#### Aim:
Your task is to extract the lines from the one holding "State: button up" through the end of the material. Set them down exactly and add nothing.

#### Source excerpt:

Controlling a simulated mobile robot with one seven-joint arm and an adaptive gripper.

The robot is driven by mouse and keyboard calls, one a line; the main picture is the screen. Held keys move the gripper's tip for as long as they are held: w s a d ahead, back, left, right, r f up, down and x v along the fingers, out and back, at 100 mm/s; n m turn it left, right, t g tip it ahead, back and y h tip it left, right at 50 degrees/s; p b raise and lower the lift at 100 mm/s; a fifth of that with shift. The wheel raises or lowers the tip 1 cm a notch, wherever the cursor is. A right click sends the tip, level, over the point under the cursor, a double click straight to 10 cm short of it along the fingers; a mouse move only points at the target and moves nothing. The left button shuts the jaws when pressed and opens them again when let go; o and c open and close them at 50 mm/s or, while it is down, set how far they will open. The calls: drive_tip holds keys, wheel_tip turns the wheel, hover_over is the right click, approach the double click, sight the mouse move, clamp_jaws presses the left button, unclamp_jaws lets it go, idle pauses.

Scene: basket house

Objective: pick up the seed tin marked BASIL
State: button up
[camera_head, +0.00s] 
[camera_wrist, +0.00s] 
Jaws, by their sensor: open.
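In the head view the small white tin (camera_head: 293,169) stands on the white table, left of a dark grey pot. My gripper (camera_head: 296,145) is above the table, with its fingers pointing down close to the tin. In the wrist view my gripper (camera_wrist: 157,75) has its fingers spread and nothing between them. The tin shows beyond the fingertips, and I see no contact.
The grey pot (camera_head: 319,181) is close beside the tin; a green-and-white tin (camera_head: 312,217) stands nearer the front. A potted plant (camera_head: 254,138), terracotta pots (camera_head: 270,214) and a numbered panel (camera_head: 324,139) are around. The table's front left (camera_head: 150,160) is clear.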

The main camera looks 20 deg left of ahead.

#### Task answer:
State: button up
[camera_head, +0.00s] 
[camera_wrist, +0.00s] 
Jaws, by their sensor: open.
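In the head view the small white tin (camera_head: 293,169) stands on the white table, left of a dark grey pot. My gripper (camera_head: 296,145) is above the table, with its fingers pointing down close to the tin. In the wrist view my gripper (camera_wrist: 157,75) has its fingers spread and nothing between them. The tin shows beyond the fingertips, and I see no contact.
The grey pot (camera_head: 319,181) is close beside the tin; a green-and-white tin (camera_head: 312,217) stands nearer the front. A potted plant (camera_head: 254,138), terracotta pots (camera_head: 270,214) and a numbered panel (camera_head: 324,139) are around. The table's front left (camera_head: 150,160) is clear.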

The main camera looks 20 deg left of ahead.

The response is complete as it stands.